Data from robot episodes
═══
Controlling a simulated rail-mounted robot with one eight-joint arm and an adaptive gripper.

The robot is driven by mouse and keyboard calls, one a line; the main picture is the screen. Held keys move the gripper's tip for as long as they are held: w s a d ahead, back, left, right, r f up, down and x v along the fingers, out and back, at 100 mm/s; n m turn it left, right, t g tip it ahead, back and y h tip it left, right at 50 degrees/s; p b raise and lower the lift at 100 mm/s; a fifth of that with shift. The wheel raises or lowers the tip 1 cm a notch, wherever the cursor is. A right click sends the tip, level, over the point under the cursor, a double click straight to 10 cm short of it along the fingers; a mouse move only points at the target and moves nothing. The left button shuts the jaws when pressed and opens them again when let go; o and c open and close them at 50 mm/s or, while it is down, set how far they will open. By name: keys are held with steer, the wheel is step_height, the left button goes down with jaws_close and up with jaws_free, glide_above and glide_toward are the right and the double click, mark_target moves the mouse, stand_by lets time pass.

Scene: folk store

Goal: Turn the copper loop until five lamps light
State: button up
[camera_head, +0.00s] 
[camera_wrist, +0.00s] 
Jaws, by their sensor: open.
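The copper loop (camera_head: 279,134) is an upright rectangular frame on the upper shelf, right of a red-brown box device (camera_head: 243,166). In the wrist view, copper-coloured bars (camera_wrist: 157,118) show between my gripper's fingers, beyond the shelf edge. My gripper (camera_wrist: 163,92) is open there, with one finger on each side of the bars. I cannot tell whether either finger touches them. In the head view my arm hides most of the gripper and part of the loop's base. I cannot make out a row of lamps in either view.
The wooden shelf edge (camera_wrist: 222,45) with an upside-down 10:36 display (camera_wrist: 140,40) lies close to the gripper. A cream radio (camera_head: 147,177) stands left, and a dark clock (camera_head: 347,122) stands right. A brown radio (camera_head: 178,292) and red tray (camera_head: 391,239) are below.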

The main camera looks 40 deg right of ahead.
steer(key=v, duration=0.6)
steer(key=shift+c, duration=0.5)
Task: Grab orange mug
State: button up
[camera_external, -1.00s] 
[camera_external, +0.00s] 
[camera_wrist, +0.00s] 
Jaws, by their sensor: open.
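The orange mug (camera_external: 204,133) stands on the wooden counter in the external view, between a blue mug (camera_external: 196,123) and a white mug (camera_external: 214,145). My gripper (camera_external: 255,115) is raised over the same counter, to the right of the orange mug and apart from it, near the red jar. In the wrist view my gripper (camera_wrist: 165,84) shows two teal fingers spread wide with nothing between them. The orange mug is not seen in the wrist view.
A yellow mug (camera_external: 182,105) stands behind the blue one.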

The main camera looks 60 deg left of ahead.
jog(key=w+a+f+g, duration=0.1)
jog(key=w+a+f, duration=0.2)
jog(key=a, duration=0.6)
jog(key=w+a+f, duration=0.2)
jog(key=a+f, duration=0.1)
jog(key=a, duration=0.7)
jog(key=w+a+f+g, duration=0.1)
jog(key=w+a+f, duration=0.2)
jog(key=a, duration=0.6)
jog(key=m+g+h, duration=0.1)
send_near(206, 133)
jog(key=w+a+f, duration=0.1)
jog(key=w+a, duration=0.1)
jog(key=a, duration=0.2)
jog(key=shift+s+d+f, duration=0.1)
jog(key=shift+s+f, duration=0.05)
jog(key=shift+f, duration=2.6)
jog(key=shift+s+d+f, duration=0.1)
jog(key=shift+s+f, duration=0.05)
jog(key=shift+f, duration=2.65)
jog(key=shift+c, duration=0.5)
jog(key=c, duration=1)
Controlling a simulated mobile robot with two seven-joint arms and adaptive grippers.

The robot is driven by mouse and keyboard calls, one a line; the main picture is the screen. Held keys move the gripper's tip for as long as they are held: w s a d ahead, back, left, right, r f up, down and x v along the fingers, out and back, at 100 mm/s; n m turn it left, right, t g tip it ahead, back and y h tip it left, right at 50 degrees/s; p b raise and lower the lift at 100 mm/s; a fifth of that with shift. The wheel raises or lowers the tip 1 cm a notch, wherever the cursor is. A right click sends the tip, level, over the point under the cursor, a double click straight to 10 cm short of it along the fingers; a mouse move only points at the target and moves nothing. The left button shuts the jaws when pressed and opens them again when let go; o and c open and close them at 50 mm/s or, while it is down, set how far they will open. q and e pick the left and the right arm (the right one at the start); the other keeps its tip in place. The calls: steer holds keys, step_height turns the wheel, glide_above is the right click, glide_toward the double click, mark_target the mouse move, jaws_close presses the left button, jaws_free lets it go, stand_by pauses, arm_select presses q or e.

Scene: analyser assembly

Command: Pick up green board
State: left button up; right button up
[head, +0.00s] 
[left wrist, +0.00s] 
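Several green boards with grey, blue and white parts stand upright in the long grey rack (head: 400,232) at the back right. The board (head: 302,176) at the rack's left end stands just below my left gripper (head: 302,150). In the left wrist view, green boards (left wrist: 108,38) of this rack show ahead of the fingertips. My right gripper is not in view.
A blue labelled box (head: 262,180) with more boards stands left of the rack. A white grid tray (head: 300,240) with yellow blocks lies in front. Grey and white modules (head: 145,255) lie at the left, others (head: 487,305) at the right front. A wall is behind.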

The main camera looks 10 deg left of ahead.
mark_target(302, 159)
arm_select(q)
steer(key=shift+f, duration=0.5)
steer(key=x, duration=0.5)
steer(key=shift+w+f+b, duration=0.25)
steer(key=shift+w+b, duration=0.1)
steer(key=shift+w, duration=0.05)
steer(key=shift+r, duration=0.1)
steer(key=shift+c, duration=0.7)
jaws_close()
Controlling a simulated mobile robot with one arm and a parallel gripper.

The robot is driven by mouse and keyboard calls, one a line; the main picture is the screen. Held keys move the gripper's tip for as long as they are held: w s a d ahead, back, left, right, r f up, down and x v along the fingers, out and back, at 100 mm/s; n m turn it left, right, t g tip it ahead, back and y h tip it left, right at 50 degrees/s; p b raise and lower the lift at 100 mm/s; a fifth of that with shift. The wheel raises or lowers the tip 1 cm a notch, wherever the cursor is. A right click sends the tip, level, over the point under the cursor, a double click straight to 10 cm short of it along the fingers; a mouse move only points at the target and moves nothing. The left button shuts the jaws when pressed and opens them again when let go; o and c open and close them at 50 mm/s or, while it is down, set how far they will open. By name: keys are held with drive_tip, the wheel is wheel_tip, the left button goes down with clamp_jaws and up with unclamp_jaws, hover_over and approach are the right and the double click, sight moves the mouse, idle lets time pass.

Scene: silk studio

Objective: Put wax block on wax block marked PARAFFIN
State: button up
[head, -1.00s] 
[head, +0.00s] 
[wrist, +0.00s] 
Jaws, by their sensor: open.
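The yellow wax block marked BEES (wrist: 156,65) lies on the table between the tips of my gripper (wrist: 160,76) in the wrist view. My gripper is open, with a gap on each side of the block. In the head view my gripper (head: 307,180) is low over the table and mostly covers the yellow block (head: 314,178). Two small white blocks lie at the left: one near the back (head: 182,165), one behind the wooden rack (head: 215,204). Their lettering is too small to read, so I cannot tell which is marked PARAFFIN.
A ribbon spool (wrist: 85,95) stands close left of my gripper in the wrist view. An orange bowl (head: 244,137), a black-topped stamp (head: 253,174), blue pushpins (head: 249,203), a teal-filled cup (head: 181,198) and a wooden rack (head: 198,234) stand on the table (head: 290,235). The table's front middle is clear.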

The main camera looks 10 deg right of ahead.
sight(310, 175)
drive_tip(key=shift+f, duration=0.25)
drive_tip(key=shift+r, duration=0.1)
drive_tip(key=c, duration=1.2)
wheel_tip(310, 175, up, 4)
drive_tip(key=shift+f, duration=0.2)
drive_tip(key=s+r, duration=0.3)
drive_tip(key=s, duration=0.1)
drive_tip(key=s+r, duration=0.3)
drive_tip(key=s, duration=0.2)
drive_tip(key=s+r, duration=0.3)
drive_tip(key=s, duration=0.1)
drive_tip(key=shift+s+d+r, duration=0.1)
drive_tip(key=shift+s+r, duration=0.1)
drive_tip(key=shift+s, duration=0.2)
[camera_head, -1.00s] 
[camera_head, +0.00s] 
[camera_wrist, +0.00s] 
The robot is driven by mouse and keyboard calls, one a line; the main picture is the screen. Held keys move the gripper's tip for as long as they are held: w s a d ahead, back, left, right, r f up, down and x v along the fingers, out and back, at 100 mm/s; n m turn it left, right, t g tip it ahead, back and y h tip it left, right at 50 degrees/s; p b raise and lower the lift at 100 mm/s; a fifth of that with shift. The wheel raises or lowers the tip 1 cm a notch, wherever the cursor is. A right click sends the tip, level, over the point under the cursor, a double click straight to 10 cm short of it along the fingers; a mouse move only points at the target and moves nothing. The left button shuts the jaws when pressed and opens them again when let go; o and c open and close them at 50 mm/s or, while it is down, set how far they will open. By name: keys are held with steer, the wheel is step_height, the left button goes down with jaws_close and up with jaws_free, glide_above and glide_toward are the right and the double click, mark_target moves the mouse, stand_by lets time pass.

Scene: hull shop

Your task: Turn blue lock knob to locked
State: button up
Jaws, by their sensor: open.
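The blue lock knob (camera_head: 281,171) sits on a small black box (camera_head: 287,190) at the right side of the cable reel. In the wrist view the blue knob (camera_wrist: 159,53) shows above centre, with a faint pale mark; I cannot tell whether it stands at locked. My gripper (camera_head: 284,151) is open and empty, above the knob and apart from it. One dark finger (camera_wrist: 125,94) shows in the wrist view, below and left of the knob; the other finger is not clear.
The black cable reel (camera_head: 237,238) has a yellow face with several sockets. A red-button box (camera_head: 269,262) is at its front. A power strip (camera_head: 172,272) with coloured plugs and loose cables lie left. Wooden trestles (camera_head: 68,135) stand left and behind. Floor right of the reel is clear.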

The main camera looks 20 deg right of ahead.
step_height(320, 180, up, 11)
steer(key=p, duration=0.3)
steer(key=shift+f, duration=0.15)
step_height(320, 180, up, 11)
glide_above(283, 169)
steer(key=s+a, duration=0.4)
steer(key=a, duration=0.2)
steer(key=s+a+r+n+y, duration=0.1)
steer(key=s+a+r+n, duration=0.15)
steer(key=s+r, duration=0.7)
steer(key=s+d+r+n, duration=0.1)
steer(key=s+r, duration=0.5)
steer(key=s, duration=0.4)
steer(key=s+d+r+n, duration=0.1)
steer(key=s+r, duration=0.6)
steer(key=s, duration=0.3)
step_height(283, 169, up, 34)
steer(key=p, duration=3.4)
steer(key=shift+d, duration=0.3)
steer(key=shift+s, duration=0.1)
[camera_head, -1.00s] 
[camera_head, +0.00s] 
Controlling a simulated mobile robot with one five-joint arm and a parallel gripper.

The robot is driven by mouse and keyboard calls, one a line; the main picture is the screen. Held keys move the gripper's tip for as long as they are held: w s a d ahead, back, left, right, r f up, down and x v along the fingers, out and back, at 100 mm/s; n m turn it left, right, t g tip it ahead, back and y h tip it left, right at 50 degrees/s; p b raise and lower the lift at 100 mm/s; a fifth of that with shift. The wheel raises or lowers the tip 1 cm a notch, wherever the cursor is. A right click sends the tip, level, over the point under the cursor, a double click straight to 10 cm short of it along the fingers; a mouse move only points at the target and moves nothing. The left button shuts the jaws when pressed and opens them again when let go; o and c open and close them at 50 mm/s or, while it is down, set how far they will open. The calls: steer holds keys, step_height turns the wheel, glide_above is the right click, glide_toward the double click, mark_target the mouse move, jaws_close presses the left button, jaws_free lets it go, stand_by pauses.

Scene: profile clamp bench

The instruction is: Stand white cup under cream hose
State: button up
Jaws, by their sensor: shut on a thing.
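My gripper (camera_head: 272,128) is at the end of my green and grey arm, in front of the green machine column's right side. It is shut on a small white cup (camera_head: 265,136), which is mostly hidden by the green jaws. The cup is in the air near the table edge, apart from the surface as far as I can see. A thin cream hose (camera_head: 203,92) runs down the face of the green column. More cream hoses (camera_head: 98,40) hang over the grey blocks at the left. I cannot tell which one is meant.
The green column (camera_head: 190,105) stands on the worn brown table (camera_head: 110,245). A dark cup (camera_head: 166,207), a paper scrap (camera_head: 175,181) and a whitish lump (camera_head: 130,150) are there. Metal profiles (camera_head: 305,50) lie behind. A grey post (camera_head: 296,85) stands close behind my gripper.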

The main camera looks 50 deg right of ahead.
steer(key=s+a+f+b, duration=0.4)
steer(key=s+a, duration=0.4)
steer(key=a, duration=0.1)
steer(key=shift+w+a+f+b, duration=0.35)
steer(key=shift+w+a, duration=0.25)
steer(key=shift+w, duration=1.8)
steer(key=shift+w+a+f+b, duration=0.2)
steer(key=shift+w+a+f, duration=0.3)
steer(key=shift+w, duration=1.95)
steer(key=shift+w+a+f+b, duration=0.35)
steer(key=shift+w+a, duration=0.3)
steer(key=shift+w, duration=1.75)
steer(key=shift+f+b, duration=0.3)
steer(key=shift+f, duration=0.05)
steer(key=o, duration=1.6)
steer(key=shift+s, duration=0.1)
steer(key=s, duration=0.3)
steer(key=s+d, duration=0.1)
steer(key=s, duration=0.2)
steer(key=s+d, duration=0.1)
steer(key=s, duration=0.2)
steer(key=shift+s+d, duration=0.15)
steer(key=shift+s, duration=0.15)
═══
## Exercise instructions
Copy each line of the listing in which the word "joint" can be found.

## Complete output
Controlling a simulated rail-mounted robot with one eight-joint arm and an adaptive gripper.
Controlling a simulated mobile robot with two seven-joint arms and adaptive grippers.
Controlling a simulated mobile robot with one five-joint arm and a parallel gripper.

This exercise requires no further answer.